4. Develop a Sense of Urgency
One of the ways you can trigger this state of flow is by developing a “sense of urgency.” This is an inner drive and desire to get on with the job quickly and get it done fast. This inner drive is an impatience that motivates you to get going and to keep going. A sense of urgency feels very much like racing against yourself.
5. Create a “Bias for Action”
With this ingrained sense of urgency, you develop a “bias for action.” You take action rather than talking continually about what you are going to do. You focus on specific steps you can take immediately. By employing this technique you concentrate on the things you can do right now to get the results you want and achieve the goals you desire.
Here are two things you can do immediately to put these ideas into action:
First, select one major task confronting you and launch into it immediately. Don’t hesitate. Move fast.
Second, start doing this every morning, first thing, until it becomes a habit.”
I highly recommend Brian Tracy’s book “Eat That Frog!”
Another article by: Brian Tracy
“Single Handle Each Task”
Eat that frog! Every bit of planning, prioritizing and organizing comes down to this simple concept. Your ability to select your most important task, to begin it and then to concentrate on it single mindedly until it is complete is the key to high levels of performance and personal productivity.

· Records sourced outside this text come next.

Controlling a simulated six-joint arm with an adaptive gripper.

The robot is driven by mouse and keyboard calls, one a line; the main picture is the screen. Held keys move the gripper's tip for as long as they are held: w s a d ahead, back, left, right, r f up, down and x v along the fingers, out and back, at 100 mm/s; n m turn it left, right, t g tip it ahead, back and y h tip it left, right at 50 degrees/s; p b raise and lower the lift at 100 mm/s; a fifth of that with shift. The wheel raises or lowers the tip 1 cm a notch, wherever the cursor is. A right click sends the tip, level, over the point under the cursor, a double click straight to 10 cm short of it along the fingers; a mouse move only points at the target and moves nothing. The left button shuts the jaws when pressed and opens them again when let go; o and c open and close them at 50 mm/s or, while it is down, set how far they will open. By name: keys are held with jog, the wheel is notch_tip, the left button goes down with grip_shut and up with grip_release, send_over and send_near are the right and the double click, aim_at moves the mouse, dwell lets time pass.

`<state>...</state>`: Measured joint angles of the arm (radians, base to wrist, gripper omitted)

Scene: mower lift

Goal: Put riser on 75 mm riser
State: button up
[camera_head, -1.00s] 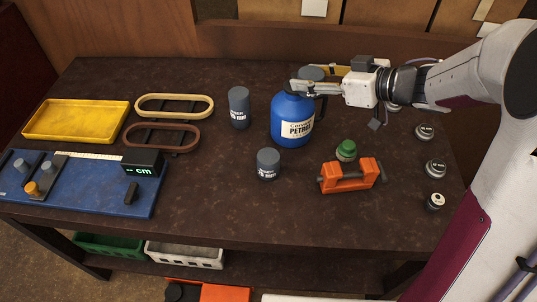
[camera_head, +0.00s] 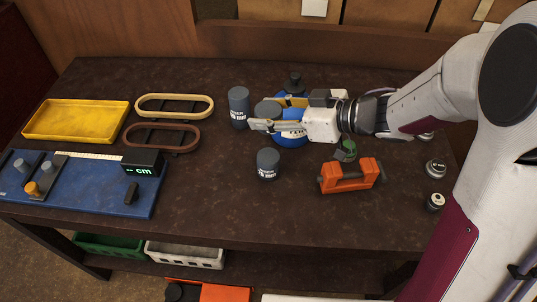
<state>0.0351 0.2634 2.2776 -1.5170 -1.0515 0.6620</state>
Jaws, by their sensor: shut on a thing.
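My gripper (camera_head: 266,124) is shut on a dark grey cylindrical riser (camera_head: 267,108) and holds it over the blue petrol can's left side. A short dark grey riser (camera_head: 268,164) stands upright on the table below the held one, toward the front. A taller dark grey riser (camera_head: 239,107) stands upright just left of my gripper. Both standing risers carry white lettering too small to read surely, so I cannot tell which is the 75 mm one. The held riser is apart from the short one; its underside is hidden by the jaws.
The blue petrol can (camera_head: 291,139) is partly hidden behind my gripper. An orange clamp-like tool (camera_head: 348,176) and a green-topped item (camera_head: 345,150) are at right. Two oval rings (camera_head: 174,105), a yellow tray (camera_head: 76,120) and a blue measuring board (camera_head: 90,190) are at left. The front middle is clear.

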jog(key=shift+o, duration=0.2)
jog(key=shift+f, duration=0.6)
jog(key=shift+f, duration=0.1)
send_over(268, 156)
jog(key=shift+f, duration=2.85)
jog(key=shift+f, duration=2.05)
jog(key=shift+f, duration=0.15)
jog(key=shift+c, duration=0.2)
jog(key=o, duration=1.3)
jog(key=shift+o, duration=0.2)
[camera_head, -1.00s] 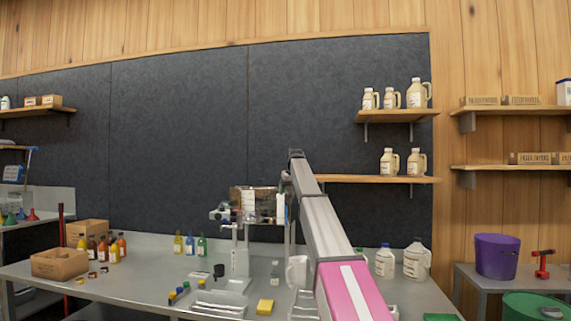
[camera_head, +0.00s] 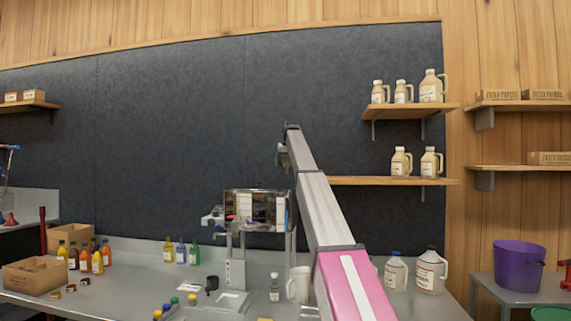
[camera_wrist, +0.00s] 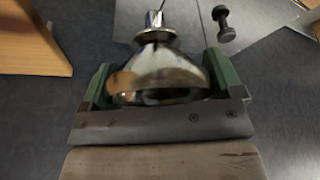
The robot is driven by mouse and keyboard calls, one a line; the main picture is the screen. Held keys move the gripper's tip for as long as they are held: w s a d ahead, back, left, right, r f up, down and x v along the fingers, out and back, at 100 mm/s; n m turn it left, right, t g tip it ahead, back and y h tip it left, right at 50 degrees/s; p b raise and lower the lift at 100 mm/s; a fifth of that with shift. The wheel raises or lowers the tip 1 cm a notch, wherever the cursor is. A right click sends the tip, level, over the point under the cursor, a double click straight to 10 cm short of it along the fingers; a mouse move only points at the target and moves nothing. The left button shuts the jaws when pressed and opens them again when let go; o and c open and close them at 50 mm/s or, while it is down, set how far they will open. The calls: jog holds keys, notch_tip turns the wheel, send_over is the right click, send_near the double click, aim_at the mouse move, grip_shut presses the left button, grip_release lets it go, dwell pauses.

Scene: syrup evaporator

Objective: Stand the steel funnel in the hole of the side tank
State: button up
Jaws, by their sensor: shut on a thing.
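The steel funnel (camera_wrist: 158,72) is shiny and fills the upper middle of the wrist view, its wide rim towards the camera and its narrow spout pointing away. My gripper (camera_wrist: 160,82) has its two green fingers on either side of the funnel and is shut on it. In the head view my arm reaches up and away over the bench, and its far end is small, so the funnel cannot be made out there. I cannot identify the side tank or its hole in either view.
A steel bench (camera_head: 120,295) holds a clear-sided apparatus (camera_head: 257,208), several small bottles, a cardboard box (camera_head: 35,275) and jugs (camera_head: 430,271). Wooden shelves (camera_head: 395,182) with jugs are on the back wall. A purple bucket (camera_head: 518,266) stands at right. A wooden edge (camera_wrist: 35,45) is at left in the wrist view.

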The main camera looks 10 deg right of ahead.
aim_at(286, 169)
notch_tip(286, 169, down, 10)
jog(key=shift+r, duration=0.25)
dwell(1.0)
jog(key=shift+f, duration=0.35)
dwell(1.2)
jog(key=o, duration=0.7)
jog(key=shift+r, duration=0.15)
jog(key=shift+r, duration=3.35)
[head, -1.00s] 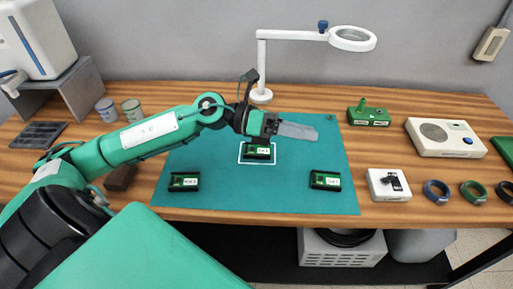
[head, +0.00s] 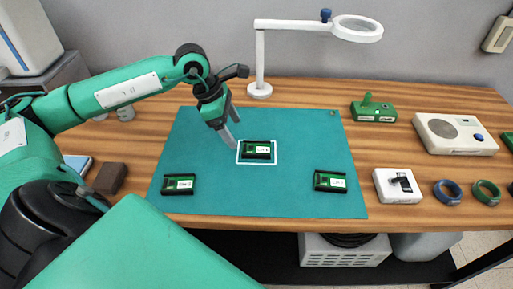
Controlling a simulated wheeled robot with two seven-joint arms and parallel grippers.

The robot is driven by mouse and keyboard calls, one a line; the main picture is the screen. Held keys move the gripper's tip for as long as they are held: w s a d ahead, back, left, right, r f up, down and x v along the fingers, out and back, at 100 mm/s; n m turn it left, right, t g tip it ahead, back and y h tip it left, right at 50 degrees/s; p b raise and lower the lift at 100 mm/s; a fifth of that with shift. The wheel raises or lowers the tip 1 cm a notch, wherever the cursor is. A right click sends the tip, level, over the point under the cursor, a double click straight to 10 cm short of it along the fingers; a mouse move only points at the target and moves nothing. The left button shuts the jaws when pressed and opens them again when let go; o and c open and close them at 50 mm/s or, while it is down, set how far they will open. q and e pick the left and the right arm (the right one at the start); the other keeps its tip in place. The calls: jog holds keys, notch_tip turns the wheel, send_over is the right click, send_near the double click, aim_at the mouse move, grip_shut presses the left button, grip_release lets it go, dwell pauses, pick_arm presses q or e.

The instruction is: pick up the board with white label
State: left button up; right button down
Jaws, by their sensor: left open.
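Three small green boards with black edges and white labels lie on the teal mat (head: 215,195). One board (head: 257,149) sits inside the white square outline at the mat's middle. Another board (head: 179,184) lies at the front left and a third board (head: 330,181) at the front right. The label print is too small to read. My left gripper (head: 230,142) is open and empty, pointing down just left of the middle board and apart from it. My right gripper is not in view.
A white magnifier lamp (head: 259,60) stands behind the mat. To the right are a green device (head: 373,110), a white box (head: 397,186), a larger white unit (head: 455,134) and rings (head: 447,192). A brown block (head: 110,178) lies left of the mat.

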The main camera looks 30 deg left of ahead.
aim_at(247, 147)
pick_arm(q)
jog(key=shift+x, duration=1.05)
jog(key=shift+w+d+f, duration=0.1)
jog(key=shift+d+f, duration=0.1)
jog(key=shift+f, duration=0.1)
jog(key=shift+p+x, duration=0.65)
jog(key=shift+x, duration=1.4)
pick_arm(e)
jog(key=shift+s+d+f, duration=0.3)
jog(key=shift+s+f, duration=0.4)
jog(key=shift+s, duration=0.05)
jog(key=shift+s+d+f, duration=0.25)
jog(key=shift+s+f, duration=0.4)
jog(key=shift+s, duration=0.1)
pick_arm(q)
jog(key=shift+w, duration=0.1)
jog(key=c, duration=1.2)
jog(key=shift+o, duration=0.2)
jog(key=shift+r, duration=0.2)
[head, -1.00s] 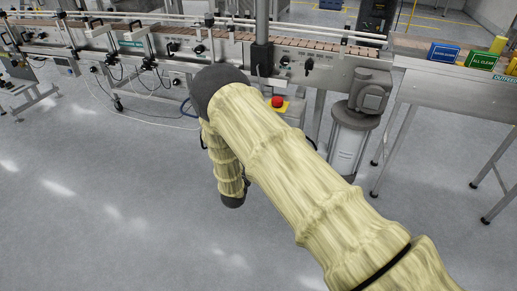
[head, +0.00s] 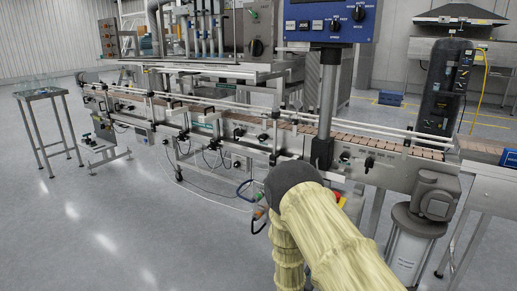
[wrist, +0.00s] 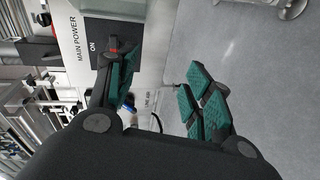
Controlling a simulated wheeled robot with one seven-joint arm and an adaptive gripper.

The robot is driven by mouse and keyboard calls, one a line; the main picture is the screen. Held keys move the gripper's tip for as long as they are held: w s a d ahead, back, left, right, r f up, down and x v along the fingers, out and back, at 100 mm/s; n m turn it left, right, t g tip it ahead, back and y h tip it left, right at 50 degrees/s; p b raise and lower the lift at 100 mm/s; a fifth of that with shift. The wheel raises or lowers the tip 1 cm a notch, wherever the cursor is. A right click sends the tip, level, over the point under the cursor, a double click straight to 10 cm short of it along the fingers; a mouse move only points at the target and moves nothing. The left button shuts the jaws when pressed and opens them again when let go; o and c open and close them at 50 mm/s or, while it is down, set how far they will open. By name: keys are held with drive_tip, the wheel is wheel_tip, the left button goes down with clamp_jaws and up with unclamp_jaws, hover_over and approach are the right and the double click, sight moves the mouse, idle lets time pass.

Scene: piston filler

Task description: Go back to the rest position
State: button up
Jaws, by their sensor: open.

The Requirement for Every Great Achievement
Every great achievement of mankind has been preceded by a long period of hard, concentrated work until the job was done. Single handling requires that once you begin, you keep working at the task, without diversion or distraction, until the job is 100% complete. You keep urging yourself onward by repeating the words “Back to work!” over and over whenever you are tempted to stop or do something else.
Reduce Your Time By 50%
By concentrating single mindedly on your most important task, you can reduce the time required to complete it by 50% or more.
It has been estimated that the tendency to start and stop a task, to pick it up, put it down and come back to it can increase the time necessary to complete the task by as much as 500%.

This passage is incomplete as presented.